So, now my desire and plan is to build the next piece of real estate we own from scratch. And there’s a difference between leasing/buying one of the newer real estate projects and building one yourself. A massive difference. You can actually add value and make decisions that might not necessarily be the most economically feasible, but those that increase the pleasure the building provides passers-by, tenants and yourself. Large see-through windows? Sure. Spacious open areas? Why not. A fountain in the middle of the courtyard? Maybe, if you’re into that sort of thing.
Of course, constructing a new building in most of Europe comes with a whole list of environmental requirements. While I agree with some, the requirements are far from perfect. Although the difference between A and A+ energy classes is not negligible, in certain contexts it feels more of a “feel-good” difference, much like with EV cars.

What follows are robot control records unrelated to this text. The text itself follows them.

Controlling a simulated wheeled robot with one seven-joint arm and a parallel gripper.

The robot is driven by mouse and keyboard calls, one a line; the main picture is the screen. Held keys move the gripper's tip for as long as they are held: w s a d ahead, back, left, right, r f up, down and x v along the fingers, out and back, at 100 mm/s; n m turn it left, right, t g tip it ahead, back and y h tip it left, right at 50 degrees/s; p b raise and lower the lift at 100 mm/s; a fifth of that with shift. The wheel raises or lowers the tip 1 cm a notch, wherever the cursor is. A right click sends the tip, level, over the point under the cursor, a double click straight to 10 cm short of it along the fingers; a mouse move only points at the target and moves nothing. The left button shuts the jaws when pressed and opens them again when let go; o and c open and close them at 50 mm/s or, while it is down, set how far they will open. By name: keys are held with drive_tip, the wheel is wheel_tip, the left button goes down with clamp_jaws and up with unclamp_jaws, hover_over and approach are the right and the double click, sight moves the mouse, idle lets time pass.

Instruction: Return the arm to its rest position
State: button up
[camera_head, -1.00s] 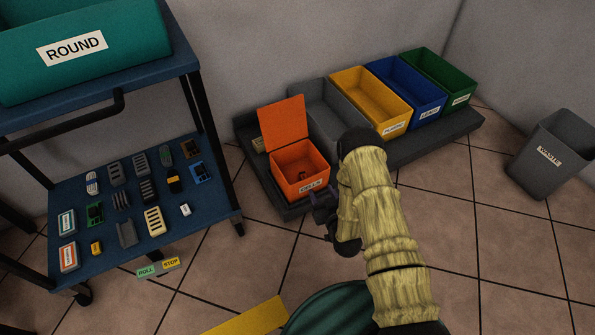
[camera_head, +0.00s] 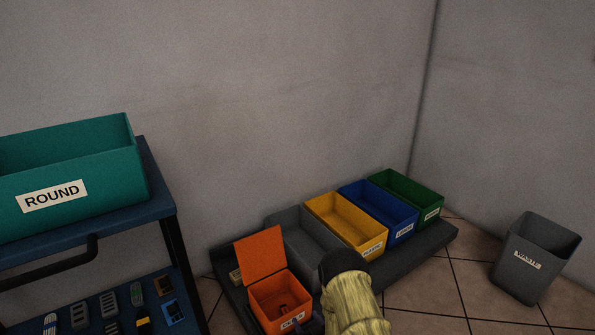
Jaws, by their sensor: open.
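My arm (camera_head: 350,296), in a pale yellow sleeve with a dark joint, reaches up from the bottom edge of the head view. It stands in front of the grey and yellow bins. My gripper (camera_head: 315,323) shows only as a dark sliver at the bottom edge, just right of the orange box (camera_head: 279,303). It is open, and I see nothing held in it. Most of it is cut off by the frame. The orange box has its lid raised, and something small and dark lies inside.
Grey (camera_head: 290,236), yellow (camera_head: 346,224), blue (camera_head: 379,212) and green (camera_head: 405,196) bins stand on a dark platform (camera_head: 437,245) by the wall. A WASTE bin (camera_head: 535,257) stands right. A blue cart (camera_head: 157,190) with a teal ROUND bin (camera_head: 70,180) is left, small parts on its lower shelf.

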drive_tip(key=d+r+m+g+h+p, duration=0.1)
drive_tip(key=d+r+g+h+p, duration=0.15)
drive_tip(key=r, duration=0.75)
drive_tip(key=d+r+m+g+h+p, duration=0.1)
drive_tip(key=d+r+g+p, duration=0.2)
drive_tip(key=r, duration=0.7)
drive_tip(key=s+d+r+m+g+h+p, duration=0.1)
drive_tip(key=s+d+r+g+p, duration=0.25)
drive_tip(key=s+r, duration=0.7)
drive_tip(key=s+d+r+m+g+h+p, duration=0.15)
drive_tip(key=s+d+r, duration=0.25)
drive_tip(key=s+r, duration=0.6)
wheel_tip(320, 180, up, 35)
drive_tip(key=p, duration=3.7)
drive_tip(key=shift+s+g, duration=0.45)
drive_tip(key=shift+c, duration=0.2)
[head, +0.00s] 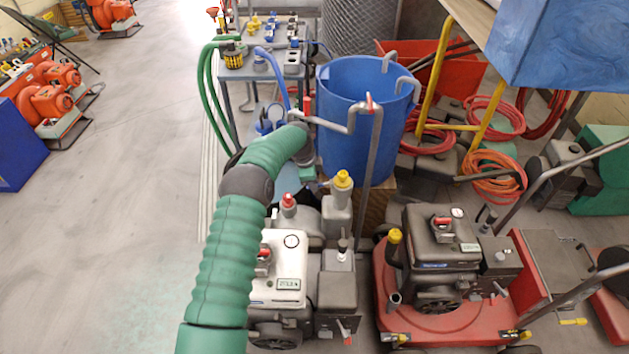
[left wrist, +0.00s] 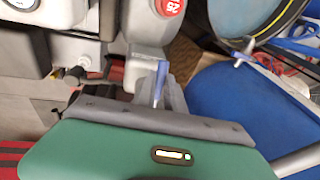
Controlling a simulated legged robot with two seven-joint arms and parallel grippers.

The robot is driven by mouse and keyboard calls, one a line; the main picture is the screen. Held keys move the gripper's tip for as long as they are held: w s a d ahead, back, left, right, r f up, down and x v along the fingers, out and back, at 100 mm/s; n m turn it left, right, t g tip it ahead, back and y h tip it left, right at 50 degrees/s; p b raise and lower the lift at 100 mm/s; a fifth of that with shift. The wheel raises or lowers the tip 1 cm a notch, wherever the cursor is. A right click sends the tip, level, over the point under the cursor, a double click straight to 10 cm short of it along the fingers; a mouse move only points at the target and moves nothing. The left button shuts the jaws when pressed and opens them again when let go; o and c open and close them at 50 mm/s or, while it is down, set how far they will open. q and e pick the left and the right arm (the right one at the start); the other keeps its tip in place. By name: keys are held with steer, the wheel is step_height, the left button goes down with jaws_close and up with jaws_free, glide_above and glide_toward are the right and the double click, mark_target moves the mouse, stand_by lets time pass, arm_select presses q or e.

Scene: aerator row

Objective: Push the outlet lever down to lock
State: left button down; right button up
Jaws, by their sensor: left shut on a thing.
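My left gripper (left wrist: 166,88) is shut on a thin blue-grey lever-like piece (left wrist: 160,76), which stands up between its fingers in the left wrist view. I cannot tell from the picture whether this is the outlet lever. In the head view, my green left arm reaches up from the bottom to beside the blue tank (head: 345,140), and the gripper's fingertips are hidden there. Red valve handles (head: 307,105) and (head: 370,103) show on the grey pipes at the tank. My right gripper is not in view.
A white-topped engine (head: 285,262) and a red mower-like machine (head: 450,315) stand below the tank. A cart (head: 240,72) with valves and green hoses is behind the arm.

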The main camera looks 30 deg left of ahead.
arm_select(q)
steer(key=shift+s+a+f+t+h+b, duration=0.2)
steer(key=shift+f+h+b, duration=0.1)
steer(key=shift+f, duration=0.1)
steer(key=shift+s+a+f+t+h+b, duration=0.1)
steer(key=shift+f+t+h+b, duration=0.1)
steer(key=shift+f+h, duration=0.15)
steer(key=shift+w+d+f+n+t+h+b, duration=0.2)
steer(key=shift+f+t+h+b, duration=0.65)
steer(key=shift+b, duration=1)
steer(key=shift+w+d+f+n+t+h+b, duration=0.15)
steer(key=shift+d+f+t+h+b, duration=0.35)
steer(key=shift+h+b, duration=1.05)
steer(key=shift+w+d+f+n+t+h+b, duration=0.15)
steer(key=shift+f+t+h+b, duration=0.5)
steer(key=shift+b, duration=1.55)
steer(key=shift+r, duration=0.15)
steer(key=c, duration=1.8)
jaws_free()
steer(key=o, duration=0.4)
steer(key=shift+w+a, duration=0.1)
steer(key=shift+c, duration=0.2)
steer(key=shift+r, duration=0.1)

Sure, operating an A+ office and driving an electric car feels good, as you get a sense of saving the environment. But that’s only if you never take into account the materials used. If saving the environment is what you’re after, refurbishing something already built is way more environmentally friendly.
Finally, although the construction and operation of real estate should put profit and business logic first, I would love to see more creativity in the way developers approach construction. London is one of the cities that sees more collaboration between businesses, architects and authorities, and there we see a flurry of buildings that both function well and please the eye. If more cities followed London’s example, I believe we’d see less cookie-cutter solutions and more buildings that both blend in and stand out.